Golf announcers will sometimes comment that a player is putting into the grain or has a slippery putt down grain. What exactly is grain on a putting green and how does it affect ball roll?
Grain is the tendency of turf leaves and stems to grow horizontally in one or more directions rather than vertically (Beard, 1973). It is associated with grasses that have a strong lateral growth habit such as bentgrass, bermudagrass and seashore paspalum. Visually, putting greens with a strong grain pattern have a two-toned appearance – some areas will have a shiny, silvery cast while other areas look dark green. The light-colored areas indicate you are putting with the grain and the dark areas indicate you are putting against the grain. When the same green is viewed from the opposite direction, the colors – i.e., the direction of the grain relative to your perspective – will be reversed.
When present, grain can affect ball roll on putting greens. Putts will be slower when rolling against the grain and faster when putting with the grain, even on a level surface. The amount of break on a sidehill putt can also be accentuated by grain.

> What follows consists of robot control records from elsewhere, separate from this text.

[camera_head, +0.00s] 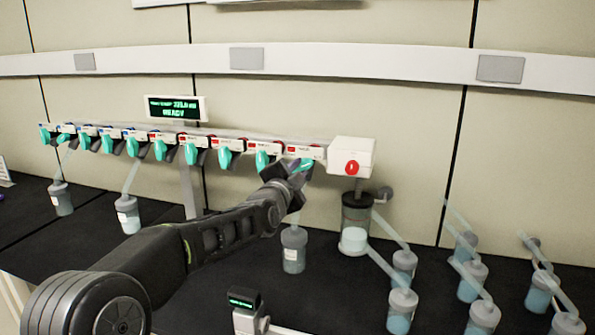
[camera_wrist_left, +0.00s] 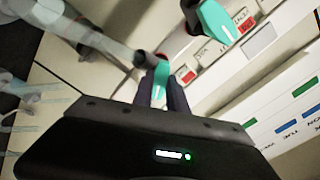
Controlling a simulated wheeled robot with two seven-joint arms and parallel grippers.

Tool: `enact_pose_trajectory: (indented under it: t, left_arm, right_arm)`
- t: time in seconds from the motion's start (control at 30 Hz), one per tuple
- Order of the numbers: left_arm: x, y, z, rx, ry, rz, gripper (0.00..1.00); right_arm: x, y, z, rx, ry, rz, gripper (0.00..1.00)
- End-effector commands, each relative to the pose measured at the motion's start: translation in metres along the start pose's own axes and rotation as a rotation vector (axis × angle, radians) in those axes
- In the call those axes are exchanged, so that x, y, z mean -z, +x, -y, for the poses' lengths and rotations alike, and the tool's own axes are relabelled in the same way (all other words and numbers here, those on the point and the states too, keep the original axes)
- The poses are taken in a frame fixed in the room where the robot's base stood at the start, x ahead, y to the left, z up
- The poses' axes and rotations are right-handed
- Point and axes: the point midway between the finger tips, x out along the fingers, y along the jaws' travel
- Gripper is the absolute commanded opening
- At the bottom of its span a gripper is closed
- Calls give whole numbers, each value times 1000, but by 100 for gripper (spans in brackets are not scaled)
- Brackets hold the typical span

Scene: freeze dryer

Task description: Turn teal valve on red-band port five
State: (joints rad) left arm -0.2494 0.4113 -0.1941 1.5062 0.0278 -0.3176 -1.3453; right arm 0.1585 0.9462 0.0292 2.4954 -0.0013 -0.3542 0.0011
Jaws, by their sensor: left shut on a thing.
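A white manifold on the wall carries a row of teal valves, with blue bands on the left ports and red bands on the right ones. My left gripper (camera_head: 299,174) is at the rightmost red-band port (camera_head: 305,151), beside the white box. It is shut on that port's teal valve (camera_head: 303,165), which also shows between the fingers in the left wrist view (camera_wrist_left: 158,88). The fingers partly cover the valve. The neighbouring teal valve (camera_head: 262,160) hangs free and shows at the top of the left wrist view (camera_wrist_left: 213,20). The port number is too small to read. My right gripper is not in view.
A white box with a red round mark (camera_head: 352,158) ends the manifold, above a clear vessel (camera_head: 355,225). A flask (camera_head: 293,250) hangs below my left gripper. Several flasks stand at the right. A small display (camera_head: 243,299) is at the front. A lit screen (camera_head: 175,108) sits above the manifold.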

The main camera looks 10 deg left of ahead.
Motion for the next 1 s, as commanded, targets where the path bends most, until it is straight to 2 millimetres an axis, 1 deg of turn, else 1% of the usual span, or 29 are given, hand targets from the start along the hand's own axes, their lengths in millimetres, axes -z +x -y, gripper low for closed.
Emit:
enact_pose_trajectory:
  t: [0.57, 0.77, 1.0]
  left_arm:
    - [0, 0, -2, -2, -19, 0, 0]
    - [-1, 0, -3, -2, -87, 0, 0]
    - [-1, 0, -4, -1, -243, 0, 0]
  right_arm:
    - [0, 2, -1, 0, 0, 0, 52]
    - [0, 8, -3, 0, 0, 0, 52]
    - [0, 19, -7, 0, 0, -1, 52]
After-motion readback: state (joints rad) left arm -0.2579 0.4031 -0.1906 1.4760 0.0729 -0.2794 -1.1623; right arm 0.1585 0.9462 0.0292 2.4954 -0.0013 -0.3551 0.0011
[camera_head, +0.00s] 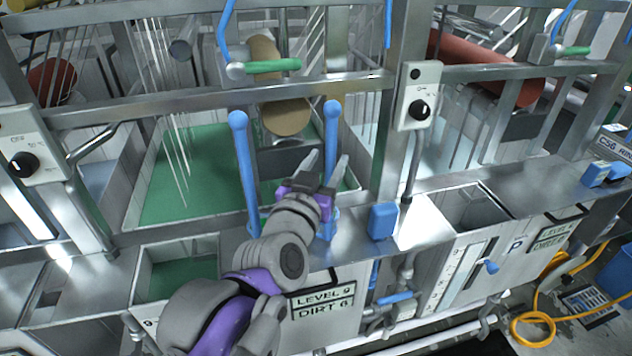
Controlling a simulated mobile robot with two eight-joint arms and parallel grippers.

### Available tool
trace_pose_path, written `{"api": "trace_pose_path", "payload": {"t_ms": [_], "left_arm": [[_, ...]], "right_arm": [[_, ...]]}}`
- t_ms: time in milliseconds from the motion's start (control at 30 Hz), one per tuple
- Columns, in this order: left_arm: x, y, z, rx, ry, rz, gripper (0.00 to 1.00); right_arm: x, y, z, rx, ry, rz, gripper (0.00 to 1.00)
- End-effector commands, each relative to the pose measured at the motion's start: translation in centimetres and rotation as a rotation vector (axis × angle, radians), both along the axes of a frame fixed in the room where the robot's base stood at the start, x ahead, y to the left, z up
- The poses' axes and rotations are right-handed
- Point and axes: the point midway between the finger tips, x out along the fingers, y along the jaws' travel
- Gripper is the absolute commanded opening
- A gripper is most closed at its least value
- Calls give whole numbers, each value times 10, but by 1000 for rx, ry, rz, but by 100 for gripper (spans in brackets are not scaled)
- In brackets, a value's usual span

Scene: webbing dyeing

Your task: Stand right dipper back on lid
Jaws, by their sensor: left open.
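The right dipper (331,130) is a blue rod with a rounded knob on top. It looks upright, its lower end near the steel top surface (350,247), which seems to be the lid. A matching left dipper (244,165) stands upright to its left. My left gripper (327,163) reaches in from below, its two grey fingers apart and pointing up. In the picture the right dipper's shaft passes between the fingertips; I cannot tell whether they touch it. The gripper hides part of the shaft. My right gripper is not in view.
A vat with green liquid (200,165) lies behind the dippers, with a smaller green-filled opening (183,277) at front left. A steel frame post (397,110) with a control box (418,95) stands to the right. A blue block (382,221) sits right of the gripper.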

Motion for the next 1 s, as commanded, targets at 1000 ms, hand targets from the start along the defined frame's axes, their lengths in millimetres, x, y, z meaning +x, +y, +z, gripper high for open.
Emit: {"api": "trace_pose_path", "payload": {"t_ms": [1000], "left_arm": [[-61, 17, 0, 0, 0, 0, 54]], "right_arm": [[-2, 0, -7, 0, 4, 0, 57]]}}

There are many misconceptions about grain and how it develops on putting greens. Grain does not grow west toward the setting sun, nor does it always grow toward a lake or the ocean. The fact is, nobody knows for sure what conditions cause grain to develop in certain directions on putting greens. Grain can even be growing in several different directions all on the same putting green.
It’s important to note that not all putting greens exhibit grain. Greens composed of Poa annua, colonial bentgrass and many species of fine fescue have a predominantly vertical growth habit and a general absence of grain. The breeding and development of new and improved bentgrasses and bermudagrasses in recent years has resulted in grasses with finer leaf blades, higher density and a more upright growth habit with less grain.
Grain tended to be more of a problem several decades ago when putting green mowing equipment was not capable of mowing below 0.25 inch. Today, mowers can be adjusted to 0.10 inch and even lower, which physically removes much of the lateral growth that was so prominent in years past. Other management programs employed by superintendents to control grain include rotating the mowing direction each day, brushing, grooming, making light applications of sand topdressing and vertical mowing to help stand up the turf and provide a better quality of cut.
Ultimately, grain may still be present on the greens you play, but the slope of the putting surface has the biggest effect on putts rolling toward the hole.
Beard, James B. Turfgrass: Science and Culture. Prentice Hall, 1973, p. 10.